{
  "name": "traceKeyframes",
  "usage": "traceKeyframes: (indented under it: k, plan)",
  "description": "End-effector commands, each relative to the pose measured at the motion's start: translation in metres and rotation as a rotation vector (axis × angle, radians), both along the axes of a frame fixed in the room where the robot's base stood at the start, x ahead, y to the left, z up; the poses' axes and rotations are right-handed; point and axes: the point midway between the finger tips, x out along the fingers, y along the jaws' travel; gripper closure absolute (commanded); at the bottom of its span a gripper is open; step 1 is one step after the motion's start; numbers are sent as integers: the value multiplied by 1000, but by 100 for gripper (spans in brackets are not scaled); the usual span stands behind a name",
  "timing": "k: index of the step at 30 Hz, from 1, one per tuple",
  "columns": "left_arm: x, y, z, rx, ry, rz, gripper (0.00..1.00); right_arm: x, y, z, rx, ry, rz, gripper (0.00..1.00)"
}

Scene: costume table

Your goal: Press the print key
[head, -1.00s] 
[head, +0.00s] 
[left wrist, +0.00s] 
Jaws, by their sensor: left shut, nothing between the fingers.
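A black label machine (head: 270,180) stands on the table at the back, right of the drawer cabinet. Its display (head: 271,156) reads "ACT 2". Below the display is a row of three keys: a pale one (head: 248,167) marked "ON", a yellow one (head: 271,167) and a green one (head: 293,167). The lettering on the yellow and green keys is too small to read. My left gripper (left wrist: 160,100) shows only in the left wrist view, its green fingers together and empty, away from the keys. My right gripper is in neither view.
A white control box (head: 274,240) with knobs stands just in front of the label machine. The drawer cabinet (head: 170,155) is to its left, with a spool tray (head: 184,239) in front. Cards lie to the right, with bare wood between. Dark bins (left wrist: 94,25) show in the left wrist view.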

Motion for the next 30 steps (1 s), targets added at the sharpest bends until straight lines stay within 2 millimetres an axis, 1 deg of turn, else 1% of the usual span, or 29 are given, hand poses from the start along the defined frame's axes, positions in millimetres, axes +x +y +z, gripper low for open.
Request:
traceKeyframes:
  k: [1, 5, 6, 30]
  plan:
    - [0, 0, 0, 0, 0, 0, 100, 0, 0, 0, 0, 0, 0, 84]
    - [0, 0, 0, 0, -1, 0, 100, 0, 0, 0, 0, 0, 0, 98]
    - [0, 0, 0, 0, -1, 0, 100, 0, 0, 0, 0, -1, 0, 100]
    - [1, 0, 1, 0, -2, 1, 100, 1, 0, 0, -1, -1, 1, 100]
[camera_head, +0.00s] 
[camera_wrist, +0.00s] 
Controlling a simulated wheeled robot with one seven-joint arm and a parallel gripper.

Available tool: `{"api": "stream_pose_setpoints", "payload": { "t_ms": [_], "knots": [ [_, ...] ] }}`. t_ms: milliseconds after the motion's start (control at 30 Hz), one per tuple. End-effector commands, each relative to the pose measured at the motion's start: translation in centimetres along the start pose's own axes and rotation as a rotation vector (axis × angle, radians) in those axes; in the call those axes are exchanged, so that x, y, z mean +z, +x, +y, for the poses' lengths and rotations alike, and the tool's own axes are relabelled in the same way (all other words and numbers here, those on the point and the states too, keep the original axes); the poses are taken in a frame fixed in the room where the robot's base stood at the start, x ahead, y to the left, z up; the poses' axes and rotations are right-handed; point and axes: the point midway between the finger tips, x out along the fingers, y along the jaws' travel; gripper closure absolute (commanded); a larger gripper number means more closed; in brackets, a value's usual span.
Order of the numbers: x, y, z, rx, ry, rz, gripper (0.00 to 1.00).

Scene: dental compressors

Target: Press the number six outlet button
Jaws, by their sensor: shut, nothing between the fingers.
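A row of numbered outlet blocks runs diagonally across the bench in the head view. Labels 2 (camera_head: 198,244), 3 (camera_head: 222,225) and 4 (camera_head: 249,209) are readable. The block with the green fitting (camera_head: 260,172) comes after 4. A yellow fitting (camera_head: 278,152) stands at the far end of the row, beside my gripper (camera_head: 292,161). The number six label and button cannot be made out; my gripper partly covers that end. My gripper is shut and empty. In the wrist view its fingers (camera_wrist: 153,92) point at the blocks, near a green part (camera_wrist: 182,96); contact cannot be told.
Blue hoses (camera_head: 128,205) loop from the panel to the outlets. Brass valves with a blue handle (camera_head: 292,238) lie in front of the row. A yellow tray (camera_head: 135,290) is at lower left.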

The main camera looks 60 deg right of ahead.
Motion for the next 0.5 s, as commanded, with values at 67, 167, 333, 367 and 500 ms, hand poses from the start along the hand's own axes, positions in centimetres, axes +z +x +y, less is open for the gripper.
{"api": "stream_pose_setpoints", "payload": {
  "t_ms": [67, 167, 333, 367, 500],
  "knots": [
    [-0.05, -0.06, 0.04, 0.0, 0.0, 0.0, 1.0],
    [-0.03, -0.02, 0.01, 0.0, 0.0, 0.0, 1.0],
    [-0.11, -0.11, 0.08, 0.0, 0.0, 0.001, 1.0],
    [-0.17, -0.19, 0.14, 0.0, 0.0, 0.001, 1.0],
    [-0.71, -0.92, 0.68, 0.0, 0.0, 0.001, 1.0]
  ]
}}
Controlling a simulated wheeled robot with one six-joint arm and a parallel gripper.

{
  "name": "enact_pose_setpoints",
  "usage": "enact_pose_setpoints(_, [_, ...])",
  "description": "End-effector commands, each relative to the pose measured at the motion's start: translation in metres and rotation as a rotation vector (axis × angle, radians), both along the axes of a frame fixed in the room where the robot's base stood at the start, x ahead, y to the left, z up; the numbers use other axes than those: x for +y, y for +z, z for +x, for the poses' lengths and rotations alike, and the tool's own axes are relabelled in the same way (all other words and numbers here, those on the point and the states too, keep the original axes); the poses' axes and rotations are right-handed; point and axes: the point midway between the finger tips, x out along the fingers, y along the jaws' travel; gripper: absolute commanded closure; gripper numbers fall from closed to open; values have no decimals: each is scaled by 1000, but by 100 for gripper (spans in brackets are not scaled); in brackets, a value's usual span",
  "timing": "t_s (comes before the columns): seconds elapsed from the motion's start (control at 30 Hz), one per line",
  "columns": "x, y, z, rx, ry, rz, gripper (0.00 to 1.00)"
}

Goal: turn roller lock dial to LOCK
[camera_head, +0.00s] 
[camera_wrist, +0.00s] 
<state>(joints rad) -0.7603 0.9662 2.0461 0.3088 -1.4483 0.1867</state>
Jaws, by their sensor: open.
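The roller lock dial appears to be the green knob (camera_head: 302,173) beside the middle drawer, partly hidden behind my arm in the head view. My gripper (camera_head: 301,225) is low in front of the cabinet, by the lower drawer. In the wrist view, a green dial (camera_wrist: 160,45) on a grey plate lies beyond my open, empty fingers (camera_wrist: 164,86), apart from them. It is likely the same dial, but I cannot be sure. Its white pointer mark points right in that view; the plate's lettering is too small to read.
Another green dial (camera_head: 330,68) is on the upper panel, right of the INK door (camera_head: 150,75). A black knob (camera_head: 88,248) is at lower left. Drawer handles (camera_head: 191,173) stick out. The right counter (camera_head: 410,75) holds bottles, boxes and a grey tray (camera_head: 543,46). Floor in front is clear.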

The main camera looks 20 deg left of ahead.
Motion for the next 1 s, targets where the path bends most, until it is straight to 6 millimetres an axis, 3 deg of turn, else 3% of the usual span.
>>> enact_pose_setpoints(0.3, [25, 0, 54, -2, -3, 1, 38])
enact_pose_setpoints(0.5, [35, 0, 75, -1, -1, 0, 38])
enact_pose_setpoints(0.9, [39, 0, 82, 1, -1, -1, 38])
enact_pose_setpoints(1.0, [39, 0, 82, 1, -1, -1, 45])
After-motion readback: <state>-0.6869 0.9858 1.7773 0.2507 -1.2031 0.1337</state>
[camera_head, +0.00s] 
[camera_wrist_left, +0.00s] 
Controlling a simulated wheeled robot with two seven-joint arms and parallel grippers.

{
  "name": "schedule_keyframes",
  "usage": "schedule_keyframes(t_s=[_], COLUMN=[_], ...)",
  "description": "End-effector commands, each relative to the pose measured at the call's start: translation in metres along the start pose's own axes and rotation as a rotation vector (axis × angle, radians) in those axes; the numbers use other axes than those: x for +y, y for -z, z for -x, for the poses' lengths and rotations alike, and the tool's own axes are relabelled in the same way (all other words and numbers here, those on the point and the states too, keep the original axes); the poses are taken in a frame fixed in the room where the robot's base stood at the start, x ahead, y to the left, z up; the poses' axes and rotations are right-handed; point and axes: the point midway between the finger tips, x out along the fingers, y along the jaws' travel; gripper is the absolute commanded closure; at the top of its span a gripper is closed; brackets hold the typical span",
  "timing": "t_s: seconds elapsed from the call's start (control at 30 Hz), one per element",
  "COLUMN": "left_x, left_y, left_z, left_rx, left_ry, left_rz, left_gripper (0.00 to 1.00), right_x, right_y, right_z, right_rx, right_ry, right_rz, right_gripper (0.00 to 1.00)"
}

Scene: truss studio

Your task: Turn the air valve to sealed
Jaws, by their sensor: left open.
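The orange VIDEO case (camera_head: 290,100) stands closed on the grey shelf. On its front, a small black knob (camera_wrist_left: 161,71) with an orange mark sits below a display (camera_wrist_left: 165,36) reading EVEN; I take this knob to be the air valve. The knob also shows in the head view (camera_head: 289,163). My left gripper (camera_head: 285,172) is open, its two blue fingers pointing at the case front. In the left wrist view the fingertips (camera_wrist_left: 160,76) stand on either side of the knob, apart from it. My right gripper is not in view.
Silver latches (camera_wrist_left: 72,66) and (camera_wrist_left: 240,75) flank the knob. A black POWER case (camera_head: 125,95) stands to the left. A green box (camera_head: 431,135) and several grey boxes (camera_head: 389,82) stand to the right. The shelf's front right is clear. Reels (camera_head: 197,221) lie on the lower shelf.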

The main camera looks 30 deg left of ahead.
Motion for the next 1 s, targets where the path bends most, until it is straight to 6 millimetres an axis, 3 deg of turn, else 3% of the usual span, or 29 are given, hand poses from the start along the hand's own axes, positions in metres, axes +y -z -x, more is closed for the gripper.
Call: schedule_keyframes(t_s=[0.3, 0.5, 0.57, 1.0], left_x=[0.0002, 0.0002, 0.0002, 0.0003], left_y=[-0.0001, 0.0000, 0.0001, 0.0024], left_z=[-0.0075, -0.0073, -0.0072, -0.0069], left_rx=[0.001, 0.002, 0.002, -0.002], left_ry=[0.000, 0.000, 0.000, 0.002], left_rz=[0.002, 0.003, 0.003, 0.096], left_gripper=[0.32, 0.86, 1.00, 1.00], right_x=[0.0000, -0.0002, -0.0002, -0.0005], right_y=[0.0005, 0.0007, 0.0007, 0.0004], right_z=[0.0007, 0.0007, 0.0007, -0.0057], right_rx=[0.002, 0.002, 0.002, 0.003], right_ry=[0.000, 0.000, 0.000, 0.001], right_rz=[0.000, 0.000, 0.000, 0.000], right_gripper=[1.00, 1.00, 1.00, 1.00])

▶ [Short exercise]: Pull out all lines of the data with the string "simulated".

▶ [Answer to this task]:
Controlling a simulated wheeled robot with one seven-joint arm and a parallel gripper.
Controlling a simulated wheeled robot with one six-joint arm and a parallel gripper.
Controlling a simulated wheeled robot with two seven-joint arms and parallel grippers.

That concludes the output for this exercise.